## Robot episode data
/---
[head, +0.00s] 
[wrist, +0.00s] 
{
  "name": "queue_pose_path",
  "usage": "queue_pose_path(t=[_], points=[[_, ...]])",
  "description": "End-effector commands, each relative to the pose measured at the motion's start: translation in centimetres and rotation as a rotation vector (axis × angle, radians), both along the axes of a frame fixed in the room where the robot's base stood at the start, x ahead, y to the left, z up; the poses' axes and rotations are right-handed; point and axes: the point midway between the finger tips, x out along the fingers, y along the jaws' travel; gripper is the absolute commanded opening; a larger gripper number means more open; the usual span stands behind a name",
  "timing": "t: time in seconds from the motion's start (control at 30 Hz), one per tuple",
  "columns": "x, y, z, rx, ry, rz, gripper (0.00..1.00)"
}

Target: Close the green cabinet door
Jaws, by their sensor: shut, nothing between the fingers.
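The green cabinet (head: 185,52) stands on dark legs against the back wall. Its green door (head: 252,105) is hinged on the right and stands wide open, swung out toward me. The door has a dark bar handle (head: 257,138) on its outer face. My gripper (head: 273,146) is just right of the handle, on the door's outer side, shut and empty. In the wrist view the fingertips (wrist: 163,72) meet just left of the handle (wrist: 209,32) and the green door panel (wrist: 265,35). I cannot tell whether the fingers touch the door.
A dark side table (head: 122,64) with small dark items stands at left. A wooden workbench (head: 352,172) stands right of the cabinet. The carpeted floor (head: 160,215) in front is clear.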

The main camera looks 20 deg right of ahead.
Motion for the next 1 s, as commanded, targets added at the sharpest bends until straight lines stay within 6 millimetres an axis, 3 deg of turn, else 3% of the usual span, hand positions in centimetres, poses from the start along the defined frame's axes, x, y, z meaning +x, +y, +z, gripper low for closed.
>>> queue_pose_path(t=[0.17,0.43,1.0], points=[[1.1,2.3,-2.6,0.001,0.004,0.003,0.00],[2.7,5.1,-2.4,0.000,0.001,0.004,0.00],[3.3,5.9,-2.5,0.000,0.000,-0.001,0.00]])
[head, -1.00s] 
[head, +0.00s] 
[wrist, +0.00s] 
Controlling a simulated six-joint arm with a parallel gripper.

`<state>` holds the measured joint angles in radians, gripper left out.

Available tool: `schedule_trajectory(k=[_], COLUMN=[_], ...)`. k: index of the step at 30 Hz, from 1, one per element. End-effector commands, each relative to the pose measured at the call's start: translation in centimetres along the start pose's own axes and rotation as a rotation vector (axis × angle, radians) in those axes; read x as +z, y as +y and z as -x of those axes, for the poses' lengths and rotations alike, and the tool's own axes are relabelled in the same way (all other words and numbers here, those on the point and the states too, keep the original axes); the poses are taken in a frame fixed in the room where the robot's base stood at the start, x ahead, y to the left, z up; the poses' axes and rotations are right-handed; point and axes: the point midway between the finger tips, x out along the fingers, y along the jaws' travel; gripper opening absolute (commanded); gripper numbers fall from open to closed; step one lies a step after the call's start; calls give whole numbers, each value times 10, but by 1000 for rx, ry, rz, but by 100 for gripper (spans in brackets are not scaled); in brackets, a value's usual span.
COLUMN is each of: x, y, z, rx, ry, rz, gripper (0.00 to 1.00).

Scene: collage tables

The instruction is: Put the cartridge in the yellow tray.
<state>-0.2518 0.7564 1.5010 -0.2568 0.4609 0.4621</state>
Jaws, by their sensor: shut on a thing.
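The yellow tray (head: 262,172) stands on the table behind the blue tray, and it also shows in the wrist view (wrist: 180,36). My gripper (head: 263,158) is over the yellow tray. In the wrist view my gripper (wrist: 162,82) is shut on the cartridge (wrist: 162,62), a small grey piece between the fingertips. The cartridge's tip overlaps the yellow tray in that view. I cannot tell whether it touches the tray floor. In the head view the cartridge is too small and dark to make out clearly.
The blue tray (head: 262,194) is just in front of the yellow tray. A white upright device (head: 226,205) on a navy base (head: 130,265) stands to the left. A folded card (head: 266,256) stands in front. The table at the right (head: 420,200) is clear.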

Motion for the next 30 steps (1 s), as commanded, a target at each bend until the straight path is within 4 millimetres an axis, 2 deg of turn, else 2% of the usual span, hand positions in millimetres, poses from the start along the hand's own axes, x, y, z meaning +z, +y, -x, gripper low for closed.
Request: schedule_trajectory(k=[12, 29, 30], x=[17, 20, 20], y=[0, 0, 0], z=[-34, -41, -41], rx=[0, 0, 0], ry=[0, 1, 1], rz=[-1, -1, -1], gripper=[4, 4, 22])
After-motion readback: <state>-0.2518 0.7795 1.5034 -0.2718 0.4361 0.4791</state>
\---
## STATED EXERCISE
In the records above, find each line holding "meaning" and copy it.

## FINISHED TASK
Motion for the next 1 s, as commanded, targets added at the sharpest bends until straight lines stay within 6 millimetres an axis, 3 deg of turn, else 3% of the usual span, hand positions in centimetres, poses from the start along the defined frame's axes, x, y, z meaning +x, +y, +z, gripper low for closed.
Motion for the next 30 steps (1 s), as commanded, a target at each bend until the straight path is within 4 millimetres an axis, 2 deg of turn, else 2% of the usual span, hand positions in millimetres, poses from the start along the hand's own axes, x, y, z meaning +z, +y, -x, gripper low for closed.

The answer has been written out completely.